Remaining examples include religious, mathematical, musical and astronomical texts.
Key Points
The principal languages of ancient Mesopotamia were Sumerian, Akkadian (i.e. Babylonian + Assyrian), Amorite, and – later – Aramaic. They have come down to us in the “cuneiform” (i.e. wedge-shaped) script, deciphered by Henry Rawlinson and other scholars in the 1850s. The subject which studies Mesopotamian languages and the sources written in them is called Assyriology.
Mesopotamian languages in the cuneiform script are mostly written on clay tablets, though they could also be carved on stone (example here). Being incredibly durable, clay tablets have been recovered in thousands at archaeological sites from the Mediterranean to Bahrain to Iran. More are found by the year.
As well as records of daily life and administration, they include religious, mathematical, musical and astronomical texts, the earliest known laws, and a rich literature that includes the Epic of Gilgamesh and the oldest versions of the Flood Story also known from the Bible.

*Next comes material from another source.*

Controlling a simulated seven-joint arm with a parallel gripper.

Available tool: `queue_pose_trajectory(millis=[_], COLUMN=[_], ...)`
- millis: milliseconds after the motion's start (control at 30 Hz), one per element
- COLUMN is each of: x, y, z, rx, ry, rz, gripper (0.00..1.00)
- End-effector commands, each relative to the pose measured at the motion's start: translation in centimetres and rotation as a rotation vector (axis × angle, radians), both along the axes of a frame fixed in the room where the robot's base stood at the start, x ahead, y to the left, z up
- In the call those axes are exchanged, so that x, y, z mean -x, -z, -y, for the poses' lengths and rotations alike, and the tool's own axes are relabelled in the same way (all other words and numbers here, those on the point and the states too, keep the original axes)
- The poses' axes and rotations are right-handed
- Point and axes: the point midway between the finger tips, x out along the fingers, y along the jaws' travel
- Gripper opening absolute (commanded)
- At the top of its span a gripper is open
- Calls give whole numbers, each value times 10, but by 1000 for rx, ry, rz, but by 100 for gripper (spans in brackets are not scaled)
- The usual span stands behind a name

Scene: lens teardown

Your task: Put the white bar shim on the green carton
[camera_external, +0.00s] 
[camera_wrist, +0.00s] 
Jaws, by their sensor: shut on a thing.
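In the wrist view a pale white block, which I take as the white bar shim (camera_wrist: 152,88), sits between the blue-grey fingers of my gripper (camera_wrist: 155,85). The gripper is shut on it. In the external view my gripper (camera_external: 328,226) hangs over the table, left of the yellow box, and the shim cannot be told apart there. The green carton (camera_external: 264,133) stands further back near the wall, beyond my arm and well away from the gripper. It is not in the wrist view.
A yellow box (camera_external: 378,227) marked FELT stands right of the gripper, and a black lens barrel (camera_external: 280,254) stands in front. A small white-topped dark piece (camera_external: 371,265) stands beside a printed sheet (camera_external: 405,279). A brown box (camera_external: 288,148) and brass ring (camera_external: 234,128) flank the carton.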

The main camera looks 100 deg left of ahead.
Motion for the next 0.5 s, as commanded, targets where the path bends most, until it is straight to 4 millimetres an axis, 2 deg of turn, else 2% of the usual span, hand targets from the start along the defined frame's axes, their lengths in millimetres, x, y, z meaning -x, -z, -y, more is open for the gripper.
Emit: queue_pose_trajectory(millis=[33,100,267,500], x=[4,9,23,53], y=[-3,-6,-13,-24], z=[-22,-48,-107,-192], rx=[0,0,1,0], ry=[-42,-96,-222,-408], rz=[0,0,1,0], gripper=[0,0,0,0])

As the world’s first fully urban society, ancient Mesopotamia is of paramount interest to world archaeology, and its art, architecture and technology were the rival, and indeed often the precursors, of Egypt’s. Mesopotamia was open on all sides to its neighbours, and its influence can be traced from India to Greece: the Pharaoh’s scribes used cuneiform script to correspond with the Great Kings of the Hittites in Turkey, at Ugarit on the Syrian coast the forerunners of the Phoenicians kept their legal and commercial records on cuneiform tablets in Akkadian, and later the Biblical and Classical worlds grew up in the shadow of these ancient cultures to the east (and sometimes under their direct political domination).
Cuneiform
cuneiform script is so called because each individual stroke (several of which might be used to form a sign) has the shape of a wedge. This is the shape which occurs naturally when one impresses a stylus (writing implement) with a triangular cross-section into a flat surface of clay.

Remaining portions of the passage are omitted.